● **Requirement**
In the material below, find the line with "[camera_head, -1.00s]"; set down that line and every line after it to the end, exactly, without pictures.

● **Recorded information**
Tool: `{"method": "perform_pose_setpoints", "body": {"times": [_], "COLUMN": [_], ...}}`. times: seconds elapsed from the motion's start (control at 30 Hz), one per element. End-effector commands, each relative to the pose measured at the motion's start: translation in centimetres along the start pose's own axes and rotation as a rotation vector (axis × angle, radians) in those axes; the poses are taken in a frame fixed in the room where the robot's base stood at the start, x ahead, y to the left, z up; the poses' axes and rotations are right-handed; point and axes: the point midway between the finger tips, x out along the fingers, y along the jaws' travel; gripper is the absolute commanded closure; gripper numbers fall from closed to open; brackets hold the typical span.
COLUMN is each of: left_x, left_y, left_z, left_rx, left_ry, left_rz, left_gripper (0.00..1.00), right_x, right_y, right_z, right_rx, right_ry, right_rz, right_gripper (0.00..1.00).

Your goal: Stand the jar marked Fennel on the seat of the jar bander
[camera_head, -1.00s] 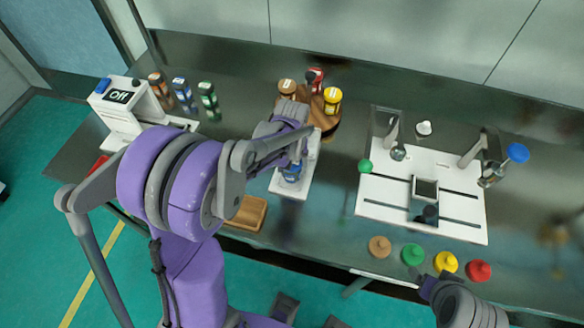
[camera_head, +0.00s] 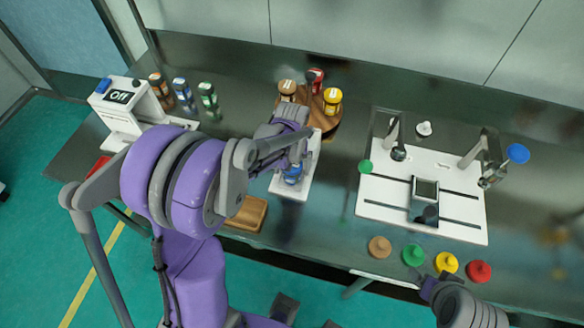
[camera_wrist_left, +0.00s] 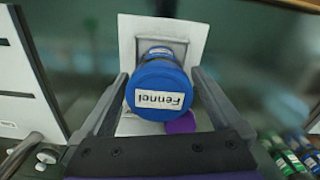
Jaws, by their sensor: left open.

● **Result of the task**
[camera_head, -1.00s] 
[camera_head, +0.00s] 
[camera_wrist_left, +0.00s] 
Jaws, by their sensor: left open.

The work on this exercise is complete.